Evaluation of electrostatic descriptors for predicting crystalline density

Abstract

This study evaluates the importance of electrostatic corrections to earlier quantum-mechanically based methods to predict crystal densities of neutral and ionic molecular energetic materials. Our previous methods (B. M. Rice et al., J. Phys. Chem. A 2007, 111, 10874) use the molecular volumes of the isolated molecule or formula unit to estimate the crystal density; this volume is defined to be that inside the quantum-mechanically determined 0.001 a.u. isosurface of electron density surrounding the isolated molecule.
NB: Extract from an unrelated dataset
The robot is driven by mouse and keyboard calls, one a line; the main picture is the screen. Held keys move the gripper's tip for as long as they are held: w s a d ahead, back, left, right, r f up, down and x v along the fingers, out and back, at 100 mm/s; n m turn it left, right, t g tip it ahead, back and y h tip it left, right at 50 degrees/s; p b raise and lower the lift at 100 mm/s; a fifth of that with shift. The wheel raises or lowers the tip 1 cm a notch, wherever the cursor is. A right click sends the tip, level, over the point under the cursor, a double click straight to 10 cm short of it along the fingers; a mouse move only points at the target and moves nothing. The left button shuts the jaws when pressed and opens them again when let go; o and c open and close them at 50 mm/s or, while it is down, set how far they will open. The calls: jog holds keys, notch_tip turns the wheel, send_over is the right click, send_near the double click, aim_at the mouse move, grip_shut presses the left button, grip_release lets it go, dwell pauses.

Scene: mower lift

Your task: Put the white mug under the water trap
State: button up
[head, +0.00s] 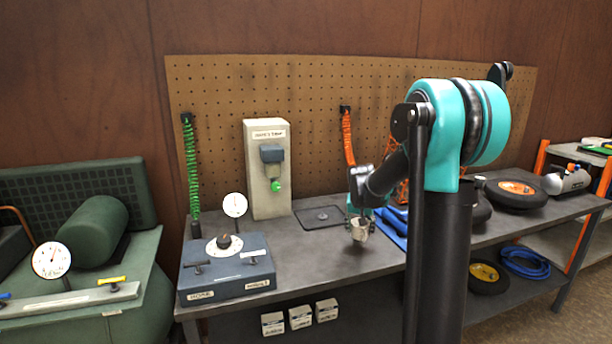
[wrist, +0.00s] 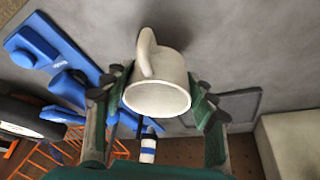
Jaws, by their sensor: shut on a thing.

The electrostatic corrections to these volumetric estimates are based on features of the electrostatic potential mapped onto this isosurface of electron density, and have been parameterized using information from 180 neutral and 23 ionic CHNO molecular systems. The quality of the electrostatically corrected methods was assessed through application to 38 neutral and 48 ionic compounds not used in the parameterization. The root mean square (rms) percent deviation and average absolute error of predictions for the 38 neutral species relative to experiment are 2.7% and 0.035 g/cm(3), respectively, decreases of 0.9% and 0.015 g/cm(3) from the earlier predictions (3.6% and 0.050 g/cm(3), respectively). The rms percent deviation and average absolute error of predictions for the 48 ionic compounds relative to experiment are 3.7% and 0.045 g/cm(3), respectively, decreases of 2.6% and 0.043 g/cm(3) from the earlier predictions that used the formula unit volumes only. The results clearly show a significant improvement to the earlier method upon inclusion of electrostatic corrections.